第1話は設定が分からないのでとにかくそのまま視聴していましたが、いきなりロボットが出てきて驚きました。アニメを観る方はプロモーション映像などを放映前に見るのでしょうけど、タイトルと評判だけでレンタルした私はロボットアニメだとは思っていなかったので驚きです。
2話目でなんとなく設定の少しずつが分かっていくのですが、平穏な村を突然オロチ衆のロボットが襲い掛かるような事態があったにも関わらず、村の人は皆平然と暮らしております。「インターハイ出れなくなっちゃった」ってそれどころじゃないですよね((


そして、1巻を見終えた時点でオーディオコメンタリーがついていることに気付く。実際に演じた声優がストーリーを観ながら話をしてくれるので、とても面白いのですが1巻分に収録されている2話どちらにもついています・・・。「1巻2話→60分×6巻=6時間」で1日1巻のペースで1週間レンタルを消化できると思っていたら1巻が120分でしたね。
それでもオーディオコメンタリーがなければ今回の感想ほど楽しめなかった気もするので、良かったです。

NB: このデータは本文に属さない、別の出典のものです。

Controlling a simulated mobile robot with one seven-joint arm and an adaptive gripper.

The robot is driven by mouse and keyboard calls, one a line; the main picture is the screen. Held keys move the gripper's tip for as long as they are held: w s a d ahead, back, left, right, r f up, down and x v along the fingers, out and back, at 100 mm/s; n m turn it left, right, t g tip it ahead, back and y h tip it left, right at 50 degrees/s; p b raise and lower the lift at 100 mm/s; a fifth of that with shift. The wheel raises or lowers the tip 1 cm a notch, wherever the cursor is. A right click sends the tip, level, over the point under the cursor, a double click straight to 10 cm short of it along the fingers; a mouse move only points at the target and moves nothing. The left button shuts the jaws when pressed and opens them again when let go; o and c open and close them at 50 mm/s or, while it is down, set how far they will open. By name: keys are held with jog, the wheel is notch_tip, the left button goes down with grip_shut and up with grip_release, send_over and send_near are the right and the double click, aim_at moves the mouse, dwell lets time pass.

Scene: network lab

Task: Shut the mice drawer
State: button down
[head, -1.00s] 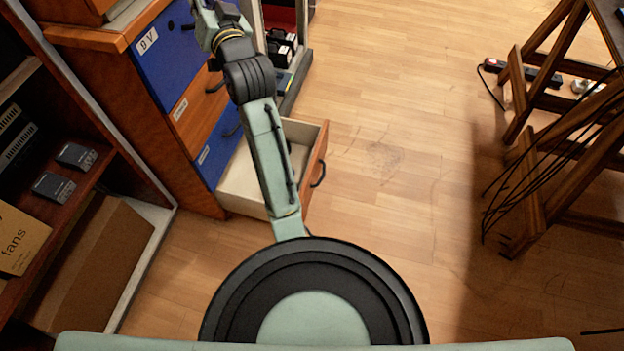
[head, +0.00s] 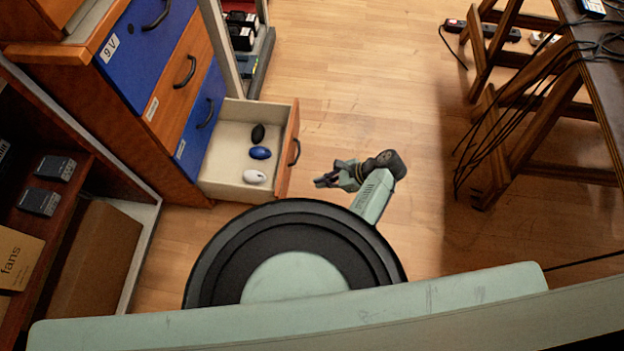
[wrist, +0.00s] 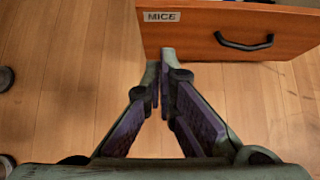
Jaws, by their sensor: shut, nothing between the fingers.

オロチ衆が巫女を倒すために約1話ずつに1人登場するわけですが、大神が強すぎ・・・それと私は昔からロボットがあまり好きではないみたいで。ロボットアクション好きの人からすれば戦闘シーンを楽しめて観ることができたのかもしれませんが、どのオロチが出てきても大神が殴り勝つだけであっさりしていたかなという気はします。終盤で姫宮がオロチの側に立ったときも来栖川大神で臨んだ最終決戦も、他のオロチがあっさりとやられてしまったのでオロチの脅威があんまり伝わってきませんでした。
せっかくオロチのキャラクターに個性を持たせているので、人間体+オロチとしての固有の能力を駆使して戦うという設定(ミヤコは鏡を使った能力で姫宮に心理攻撃を仕掛けていますが)の方が面白かったような気がします。


あと次回予告は「千歌音ちゃん、私どうしたらいいのかな・・・?」で最初からずっと来ていましたが、最終回予告だけは変わっていて欲しいと思っていたら「千歌音ちゃん、私のホント受け取って・・・!」となっていたのでちょっと感動しました。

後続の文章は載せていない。